Neither Naureen nor her inlaws dared to question Azhar, and in the last one year things came to such a stage, that Azhar began to deliberately hurt Naureen. He would go out of the room when she came in or sleep in an upstairs bedroom while Naureen was on the ground floor. There was so much tension in the house everytime Azhar came to Hyderabad that Naureen was forced to go away to her parent's flat and return to her in laws place only after he had left town.

There had been pressure on Naureen to sign the divorce papers for sometime now, but she had resisted for the sake of her two children, Asad, six, and Ayaz four. Whenever Naureen pointed to Azhar his responsibilities as a father, he would tell her that she could leave them in the care of his parents. "Azhar himself was brought up by his grandfather and he thinks it is all right if the children grow up with his parents. He also knows that the children are not attached to him, and hardly miss him."

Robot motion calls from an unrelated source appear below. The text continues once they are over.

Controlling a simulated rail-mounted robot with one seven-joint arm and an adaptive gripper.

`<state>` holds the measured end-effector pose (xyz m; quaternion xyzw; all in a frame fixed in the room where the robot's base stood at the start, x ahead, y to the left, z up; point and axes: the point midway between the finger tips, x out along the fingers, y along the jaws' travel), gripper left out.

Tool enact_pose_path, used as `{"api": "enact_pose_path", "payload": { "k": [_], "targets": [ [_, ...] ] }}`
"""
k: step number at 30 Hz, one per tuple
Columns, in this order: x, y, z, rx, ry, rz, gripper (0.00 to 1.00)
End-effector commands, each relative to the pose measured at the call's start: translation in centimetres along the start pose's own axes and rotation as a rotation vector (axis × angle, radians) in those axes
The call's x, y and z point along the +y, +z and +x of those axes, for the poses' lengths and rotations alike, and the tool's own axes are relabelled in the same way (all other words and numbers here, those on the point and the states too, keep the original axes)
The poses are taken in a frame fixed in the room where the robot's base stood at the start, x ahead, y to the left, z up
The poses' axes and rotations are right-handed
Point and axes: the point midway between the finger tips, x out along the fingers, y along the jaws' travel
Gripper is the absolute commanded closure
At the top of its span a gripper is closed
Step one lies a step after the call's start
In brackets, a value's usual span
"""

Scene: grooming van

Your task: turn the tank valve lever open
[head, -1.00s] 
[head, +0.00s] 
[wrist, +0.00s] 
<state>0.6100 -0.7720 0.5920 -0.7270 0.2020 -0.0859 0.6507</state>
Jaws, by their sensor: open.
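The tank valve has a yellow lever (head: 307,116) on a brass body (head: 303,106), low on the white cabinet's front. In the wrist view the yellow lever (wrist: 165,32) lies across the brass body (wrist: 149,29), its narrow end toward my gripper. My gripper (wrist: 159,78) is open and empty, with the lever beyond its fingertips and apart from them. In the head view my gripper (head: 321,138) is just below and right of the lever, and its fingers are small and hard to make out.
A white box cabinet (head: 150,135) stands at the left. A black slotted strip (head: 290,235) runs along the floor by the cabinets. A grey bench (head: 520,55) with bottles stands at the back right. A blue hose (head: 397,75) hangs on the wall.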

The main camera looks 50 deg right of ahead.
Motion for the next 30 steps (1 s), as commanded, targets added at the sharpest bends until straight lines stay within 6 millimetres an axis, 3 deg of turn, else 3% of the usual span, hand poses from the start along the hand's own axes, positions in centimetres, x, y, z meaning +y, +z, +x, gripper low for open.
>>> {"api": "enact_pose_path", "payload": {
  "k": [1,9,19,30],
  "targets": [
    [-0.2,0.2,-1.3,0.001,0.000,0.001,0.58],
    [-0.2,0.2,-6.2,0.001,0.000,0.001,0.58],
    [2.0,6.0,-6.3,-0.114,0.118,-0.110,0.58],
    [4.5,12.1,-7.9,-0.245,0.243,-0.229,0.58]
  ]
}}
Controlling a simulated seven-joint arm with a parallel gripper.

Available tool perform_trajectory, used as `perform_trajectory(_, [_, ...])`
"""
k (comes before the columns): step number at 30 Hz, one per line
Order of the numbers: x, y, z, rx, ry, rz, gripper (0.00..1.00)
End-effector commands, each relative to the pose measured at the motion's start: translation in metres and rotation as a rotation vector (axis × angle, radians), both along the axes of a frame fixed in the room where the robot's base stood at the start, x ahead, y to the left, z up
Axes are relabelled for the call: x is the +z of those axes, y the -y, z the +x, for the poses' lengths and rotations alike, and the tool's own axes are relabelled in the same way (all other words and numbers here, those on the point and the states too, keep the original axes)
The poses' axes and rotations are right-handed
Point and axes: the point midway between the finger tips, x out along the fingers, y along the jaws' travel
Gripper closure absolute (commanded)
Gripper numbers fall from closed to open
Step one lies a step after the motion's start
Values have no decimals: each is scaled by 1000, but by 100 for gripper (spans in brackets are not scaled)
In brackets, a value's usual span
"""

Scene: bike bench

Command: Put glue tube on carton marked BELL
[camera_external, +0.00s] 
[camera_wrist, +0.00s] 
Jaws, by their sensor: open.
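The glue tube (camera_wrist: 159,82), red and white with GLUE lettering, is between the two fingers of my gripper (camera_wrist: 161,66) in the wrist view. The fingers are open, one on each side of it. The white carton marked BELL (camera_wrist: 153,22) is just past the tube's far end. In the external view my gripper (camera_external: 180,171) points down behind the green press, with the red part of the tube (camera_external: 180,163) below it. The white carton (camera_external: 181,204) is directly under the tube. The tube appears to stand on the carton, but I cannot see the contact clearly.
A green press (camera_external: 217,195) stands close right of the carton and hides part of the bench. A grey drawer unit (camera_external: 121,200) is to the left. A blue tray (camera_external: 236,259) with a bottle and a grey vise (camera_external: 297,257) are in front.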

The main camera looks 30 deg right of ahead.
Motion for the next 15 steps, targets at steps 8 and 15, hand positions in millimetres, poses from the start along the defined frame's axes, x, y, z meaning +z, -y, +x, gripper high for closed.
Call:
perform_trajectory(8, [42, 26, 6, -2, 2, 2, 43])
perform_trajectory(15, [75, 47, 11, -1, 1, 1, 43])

The divorce papers, however were finally signed recently at Naureen's parents house. "He signed the paper and then Naureen, who came in from the other room crying, signed them. If it had to end, it had to end. I only wish it had ended more gracefully," says Nausheed, who thinks Azhar, while ending his eight year marriage to his sister, could have shown more emotion.

In a few months from now, Azhar will move in with his lady love and start another life. Naureen, except for having some vague plans of doing a course in interior designing, has no clue about how she will cope with her life and two hyperactive boys. Not only that, she is still wondering what was it that Azhar wanted that she, as a wife, could not give him. Did he want her to be more glamorous? Did he want her to attend film parties? If she knew what it was he wanted from her she would have given it to him. But the point is, that for six years she was just the kind of woman be wanted her to be.

Long after the media glare and public attention has been turned away from Naureen, this simple Hyderabad girl will still be wondering how best to get over a broken marriage without blaming herself too much for its failure.